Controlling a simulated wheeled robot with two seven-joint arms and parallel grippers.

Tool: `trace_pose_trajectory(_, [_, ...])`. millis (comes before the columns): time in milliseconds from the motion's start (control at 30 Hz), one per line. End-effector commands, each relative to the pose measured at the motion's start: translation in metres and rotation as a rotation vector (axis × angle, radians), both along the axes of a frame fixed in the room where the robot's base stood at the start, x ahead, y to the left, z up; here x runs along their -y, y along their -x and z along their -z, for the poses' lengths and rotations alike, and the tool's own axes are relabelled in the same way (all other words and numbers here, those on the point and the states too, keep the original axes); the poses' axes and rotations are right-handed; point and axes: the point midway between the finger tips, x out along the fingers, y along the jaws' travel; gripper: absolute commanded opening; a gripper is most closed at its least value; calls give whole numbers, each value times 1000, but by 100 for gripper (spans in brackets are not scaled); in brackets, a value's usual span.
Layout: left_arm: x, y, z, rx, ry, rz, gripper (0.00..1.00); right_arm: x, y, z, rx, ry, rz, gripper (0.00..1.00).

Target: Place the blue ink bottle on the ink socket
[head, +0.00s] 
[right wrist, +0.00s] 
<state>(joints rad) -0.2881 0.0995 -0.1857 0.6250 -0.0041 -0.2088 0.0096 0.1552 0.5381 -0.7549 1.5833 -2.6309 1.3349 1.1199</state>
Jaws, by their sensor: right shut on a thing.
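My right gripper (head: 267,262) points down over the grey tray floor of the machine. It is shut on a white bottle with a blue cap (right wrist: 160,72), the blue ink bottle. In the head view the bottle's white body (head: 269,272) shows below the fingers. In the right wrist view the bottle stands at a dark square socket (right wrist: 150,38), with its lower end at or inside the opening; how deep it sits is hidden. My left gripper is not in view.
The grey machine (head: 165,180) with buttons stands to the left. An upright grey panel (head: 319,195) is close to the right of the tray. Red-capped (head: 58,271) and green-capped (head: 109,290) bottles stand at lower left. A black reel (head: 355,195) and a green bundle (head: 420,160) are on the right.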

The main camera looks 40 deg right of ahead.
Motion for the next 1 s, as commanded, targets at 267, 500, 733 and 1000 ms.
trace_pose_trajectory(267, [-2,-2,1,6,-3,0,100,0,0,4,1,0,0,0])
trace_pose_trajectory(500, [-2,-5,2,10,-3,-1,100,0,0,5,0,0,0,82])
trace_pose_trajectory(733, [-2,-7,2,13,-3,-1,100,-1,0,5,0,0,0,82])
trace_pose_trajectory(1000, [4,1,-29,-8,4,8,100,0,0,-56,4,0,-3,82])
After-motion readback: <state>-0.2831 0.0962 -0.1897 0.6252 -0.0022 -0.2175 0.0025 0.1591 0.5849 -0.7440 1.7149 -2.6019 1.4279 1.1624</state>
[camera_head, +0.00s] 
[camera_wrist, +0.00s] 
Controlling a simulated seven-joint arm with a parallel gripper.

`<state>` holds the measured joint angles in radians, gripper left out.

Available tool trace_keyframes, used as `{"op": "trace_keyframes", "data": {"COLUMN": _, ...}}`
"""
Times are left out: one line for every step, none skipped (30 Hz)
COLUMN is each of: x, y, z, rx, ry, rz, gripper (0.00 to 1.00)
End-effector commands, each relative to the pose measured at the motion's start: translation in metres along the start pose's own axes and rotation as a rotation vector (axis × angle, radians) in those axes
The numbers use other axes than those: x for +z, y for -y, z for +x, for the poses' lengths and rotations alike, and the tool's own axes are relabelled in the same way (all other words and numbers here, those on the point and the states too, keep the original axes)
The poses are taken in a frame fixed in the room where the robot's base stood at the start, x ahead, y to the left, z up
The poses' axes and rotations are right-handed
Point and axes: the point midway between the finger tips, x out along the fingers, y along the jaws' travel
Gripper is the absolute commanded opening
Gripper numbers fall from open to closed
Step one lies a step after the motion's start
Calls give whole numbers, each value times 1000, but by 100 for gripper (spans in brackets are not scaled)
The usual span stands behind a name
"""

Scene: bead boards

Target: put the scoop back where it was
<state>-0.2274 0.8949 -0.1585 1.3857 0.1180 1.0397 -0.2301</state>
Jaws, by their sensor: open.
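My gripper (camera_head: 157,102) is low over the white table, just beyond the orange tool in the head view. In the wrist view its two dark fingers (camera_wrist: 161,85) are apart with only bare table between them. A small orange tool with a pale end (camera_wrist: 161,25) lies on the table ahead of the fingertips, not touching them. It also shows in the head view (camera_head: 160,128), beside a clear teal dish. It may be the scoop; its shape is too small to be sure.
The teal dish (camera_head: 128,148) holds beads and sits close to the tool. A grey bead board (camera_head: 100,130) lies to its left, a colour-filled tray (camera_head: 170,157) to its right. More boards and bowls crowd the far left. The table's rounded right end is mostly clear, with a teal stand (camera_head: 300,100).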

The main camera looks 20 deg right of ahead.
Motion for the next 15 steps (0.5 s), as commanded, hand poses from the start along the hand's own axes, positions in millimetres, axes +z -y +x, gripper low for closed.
+ + + +
▸ Task requirements
Everything from the line containing "Target: put the scoop back where it was" to the end of the records must be written out exactly; include both of those lines and no others.

▸ Answer
Target: put the scoop back where it was
<state>-0.2274 0.8949 -0.1585 1.3857 0.1180 1.0397 -0.2301</state>
Jaws, by their sensor: open.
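My gripper (camera_head: 157,102) is low over the white table, just beyond the orange tool in the head view. In the wrist view its two dark fingers (camera_wrist: 161,85) are apart with only bare table between them. A small orange tool with a pale end (camera_wrist: 161,25) lies on the table ahead of the fingertips, not touching them. It also shows in the head view (camera_head: 160,128), beside a clear teal dish. It may be the scoop; its shape is too small to be sure.
The teal dish (camera_head: 128,148) holds beads and sits close to the tool. A grey bead board (camera_head: 100,130) lies to its left, a colour-filled tray (camera_head: 170,157) to its right. More boards and bowls crowd the far left. The table's rounded right end is mostly clear, with a teal stand (camera_head: 300,100).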

The main camera looks 20 deg right of ahead.
Motion for the next 15 steps (0.5 s), as commanded, hand poses from the start along the hand's own axes, positions in millimetres, axes +z -y +x, gripper low for closed.

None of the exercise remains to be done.